Can’t wait to see what is it going to be turning into in a near future.
I am keenly interested in seeing how this one plays out, if it is what I take it to be, then this is a tremendous new opportunity for smaller studios and indies! I expect there will be some bumps in the road, but a fantastic idea! While I have been generally underwhelmed by the 3.1 update, this Union offering has really peaked my interest!
While I know details are still unfolding, my very first question would be directly related to Unity licensing… it’s fine to have a deployment (publisher?) path onto the consoles, does that presume that we’ll need the specific console licenses of Unity to “come in and play”? That makes some sense, with the exception that in the current state of affairs you need to be in each console’s dev program to get access to actually test your game on a device. As much as I love Unity, I’m not sure we’ve achieved the complete “write once, deploy everywhere” holy grail of … well… computer development in general for, oh, the last 30 years I can’t imagine Unity taking on full platform test, and update regression testing… of course, I don’t have David’s level of imagination either
Cheers,
Galen
@Galent:
Rune´s reply implied that there wouldn´t be specific licenses for some of these new platforms in cases where the usual unity ide doesn´t get the deploy option to those and rather UT team would do the lifting to bring those over.
@Rune:
thanks for the indepth reply, i find this approach very interesting =)
We are getting contacted by some platform holders every now and then asking whether we´d bring some of our games over to their existing/ approaching platforms, but i opted to not do that in some cases due to those platforms having a much smaller aoption right now/in the forseeable future and then when in some cases the tools we used offfered no porting path to those platforms it seemed like a too risky investment for us to port the content over by essentially rewriting it in whatever language/ dev tools made for that platform specifically (hence then that port also wouldn´t fly on other platforms).
So yeah, hence why your idea for how to get it going sounds quite appealing to me =)
So the way i picture it as developer one should ideally create the games with as few platform specific functionality as possible and have it be as platform independent as possible on other ends (like it should be as resolution independent as possible) and probably optimize for mobile devices’ performance constraints (maybe internally automatically choosing between opengl es1/2 and low res/high res assets) and that then could make it reasonably feasable for you to bring them over to such other platforms?
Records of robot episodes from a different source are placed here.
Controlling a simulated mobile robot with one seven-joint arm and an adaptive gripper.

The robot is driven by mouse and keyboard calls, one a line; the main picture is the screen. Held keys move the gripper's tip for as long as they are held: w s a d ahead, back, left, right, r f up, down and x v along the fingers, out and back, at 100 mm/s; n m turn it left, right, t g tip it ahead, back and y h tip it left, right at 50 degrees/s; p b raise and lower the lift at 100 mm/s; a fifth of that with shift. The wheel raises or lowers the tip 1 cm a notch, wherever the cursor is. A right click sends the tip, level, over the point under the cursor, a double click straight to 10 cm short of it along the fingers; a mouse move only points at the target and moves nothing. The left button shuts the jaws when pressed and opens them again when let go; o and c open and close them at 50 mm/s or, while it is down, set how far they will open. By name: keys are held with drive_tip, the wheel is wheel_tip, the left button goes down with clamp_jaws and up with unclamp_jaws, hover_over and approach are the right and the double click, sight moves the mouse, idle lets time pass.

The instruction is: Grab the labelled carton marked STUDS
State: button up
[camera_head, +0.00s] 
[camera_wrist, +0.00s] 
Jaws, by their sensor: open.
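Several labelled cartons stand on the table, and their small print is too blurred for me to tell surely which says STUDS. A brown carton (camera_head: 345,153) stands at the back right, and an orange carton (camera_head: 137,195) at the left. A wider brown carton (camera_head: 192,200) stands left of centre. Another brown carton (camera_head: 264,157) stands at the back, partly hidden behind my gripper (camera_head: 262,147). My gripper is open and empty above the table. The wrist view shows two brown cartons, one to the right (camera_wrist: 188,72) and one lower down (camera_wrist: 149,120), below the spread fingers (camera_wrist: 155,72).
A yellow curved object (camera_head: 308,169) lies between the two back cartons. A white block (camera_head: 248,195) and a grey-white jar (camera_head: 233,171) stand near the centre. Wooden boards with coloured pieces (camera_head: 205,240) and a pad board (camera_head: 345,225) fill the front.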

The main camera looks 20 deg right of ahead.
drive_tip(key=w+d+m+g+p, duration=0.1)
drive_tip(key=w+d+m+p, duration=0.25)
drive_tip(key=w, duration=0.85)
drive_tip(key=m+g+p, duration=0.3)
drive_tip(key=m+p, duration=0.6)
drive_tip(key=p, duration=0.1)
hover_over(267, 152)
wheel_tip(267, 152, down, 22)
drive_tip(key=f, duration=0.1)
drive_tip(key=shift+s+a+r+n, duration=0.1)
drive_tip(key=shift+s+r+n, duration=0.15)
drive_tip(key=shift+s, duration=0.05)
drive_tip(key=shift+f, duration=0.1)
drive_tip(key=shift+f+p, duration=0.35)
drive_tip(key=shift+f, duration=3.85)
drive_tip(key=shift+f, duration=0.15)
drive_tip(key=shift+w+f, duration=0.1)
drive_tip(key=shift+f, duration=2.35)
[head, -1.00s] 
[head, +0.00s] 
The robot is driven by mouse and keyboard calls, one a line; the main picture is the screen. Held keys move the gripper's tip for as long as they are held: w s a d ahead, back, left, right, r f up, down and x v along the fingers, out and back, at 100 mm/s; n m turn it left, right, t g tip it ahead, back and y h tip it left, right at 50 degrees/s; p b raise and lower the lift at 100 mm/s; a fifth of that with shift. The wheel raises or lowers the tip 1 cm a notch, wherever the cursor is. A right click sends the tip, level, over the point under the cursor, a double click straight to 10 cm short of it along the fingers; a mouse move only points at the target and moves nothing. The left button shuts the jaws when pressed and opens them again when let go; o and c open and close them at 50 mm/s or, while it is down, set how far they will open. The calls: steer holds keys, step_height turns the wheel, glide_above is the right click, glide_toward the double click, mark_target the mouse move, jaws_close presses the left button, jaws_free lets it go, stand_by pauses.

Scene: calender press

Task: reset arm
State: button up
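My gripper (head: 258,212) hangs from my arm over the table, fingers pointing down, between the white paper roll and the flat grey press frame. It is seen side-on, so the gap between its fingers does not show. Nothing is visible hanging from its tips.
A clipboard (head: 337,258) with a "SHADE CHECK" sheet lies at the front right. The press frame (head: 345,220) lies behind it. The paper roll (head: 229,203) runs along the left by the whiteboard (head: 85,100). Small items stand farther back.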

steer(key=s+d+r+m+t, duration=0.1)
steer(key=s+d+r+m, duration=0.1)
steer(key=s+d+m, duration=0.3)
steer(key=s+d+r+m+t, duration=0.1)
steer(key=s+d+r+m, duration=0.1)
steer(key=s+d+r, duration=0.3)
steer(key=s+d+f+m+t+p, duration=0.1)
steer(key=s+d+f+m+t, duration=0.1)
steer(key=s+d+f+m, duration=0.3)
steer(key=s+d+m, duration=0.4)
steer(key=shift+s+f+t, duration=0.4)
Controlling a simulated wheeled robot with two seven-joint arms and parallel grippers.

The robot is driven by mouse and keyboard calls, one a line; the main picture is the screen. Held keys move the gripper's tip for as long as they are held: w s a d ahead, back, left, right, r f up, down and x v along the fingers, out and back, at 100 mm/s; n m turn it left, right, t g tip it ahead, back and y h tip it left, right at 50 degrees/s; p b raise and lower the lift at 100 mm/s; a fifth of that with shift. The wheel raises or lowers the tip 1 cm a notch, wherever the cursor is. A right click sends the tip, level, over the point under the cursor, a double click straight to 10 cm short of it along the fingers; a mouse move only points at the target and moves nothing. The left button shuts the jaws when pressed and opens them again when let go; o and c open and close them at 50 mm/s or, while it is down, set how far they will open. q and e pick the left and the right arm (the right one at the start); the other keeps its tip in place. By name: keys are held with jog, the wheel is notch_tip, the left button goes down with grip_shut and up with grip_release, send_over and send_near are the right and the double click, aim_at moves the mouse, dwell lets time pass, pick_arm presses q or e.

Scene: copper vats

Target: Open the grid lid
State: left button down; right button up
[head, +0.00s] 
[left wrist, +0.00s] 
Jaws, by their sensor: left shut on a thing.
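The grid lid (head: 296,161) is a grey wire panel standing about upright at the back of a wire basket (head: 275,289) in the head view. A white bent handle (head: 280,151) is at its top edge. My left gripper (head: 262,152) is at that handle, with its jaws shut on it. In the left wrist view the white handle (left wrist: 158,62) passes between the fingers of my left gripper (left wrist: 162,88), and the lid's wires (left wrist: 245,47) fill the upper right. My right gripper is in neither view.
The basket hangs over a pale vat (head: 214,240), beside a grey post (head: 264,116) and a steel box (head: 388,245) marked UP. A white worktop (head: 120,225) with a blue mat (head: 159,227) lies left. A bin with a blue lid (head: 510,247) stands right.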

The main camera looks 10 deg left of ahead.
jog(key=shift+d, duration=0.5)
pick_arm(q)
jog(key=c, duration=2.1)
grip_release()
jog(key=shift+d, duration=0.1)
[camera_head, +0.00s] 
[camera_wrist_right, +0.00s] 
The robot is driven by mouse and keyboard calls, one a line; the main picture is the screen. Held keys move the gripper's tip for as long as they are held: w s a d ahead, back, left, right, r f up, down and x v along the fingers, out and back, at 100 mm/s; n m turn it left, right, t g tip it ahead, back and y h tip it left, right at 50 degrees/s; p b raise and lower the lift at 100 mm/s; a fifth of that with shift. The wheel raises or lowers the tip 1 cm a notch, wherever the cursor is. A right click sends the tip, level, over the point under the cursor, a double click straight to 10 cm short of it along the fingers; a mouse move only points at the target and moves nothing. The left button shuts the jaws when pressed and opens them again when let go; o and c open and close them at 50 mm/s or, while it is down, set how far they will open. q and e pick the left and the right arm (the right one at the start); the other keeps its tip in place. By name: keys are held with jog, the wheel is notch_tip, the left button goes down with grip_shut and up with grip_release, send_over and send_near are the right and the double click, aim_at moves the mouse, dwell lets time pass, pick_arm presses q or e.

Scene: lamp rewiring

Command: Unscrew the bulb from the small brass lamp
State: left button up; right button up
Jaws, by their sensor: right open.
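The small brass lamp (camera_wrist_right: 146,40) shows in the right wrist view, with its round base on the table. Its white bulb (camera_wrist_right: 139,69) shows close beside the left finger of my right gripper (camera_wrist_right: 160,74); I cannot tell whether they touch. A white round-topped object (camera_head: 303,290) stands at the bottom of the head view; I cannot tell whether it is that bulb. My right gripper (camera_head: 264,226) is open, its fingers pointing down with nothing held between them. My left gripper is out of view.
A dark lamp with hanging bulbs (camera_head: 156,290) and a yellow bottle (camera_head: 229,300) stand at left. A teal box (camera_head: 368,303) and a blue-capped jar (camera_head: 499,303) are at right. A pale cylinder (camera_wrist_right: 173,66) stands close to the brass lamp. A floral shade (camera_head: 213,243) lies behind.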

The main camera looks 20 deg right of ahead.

Am I the only one who feels that Union has a lot similarity to the approach the GameSalad creators are going with their technology and that this is UTs first move into a royality based model instead of distinct per platform license fees?
I’m definitely interested to see how its working out and what consequences it might have onto the platform strategies for other AA+ only platforms, especially consoles
I did notice the similarity, which would be terrible if UT went that way. But after reading runevision’s reply above, I’ve read between the lines and come to a more positive thought on possible direction. I may of course be wrong, but I see this potential situation:
Union allows deployment to new platforms without the need for full compatibility, making it a lower risk to try new options. As demand grows for a particular platform, the number of games passing through means more and more corners of the Unity engine are covered. Eventually a stable public release is easy. Essentially Union can self-finance extended, battle-tested development for new deployment options.
The problem with this approach is that it though also means that someone decides if your game shall ever happen because they don’t have unlimited resources to accept any request which can be good but can also have terrible consequences for teams
Union sounds great. We are making a big game for PC and would this like porting to Xbox360 or PS3 with support of union. But how safe is our project/game (including source-code) in the hands of the union ? developer version of crysis 2 is leaked and same thing would be very bad for us.
Can you list your partners ?
It isn’t in the interests of Unity or the developer community to leak source assets submitted to Union. Presumably, beyond that point, the arrangement is a secure as any other NDA-bound transaction. However, if you have any specific questions about how Union operates and what we do as regards IP security then please contact union@unity3d.com.
I have sent an email to union@unity3d.com but no response since 1,5 weeks.
sounds not good for a serious partnership. Fast email traffic and close contact is very important for us.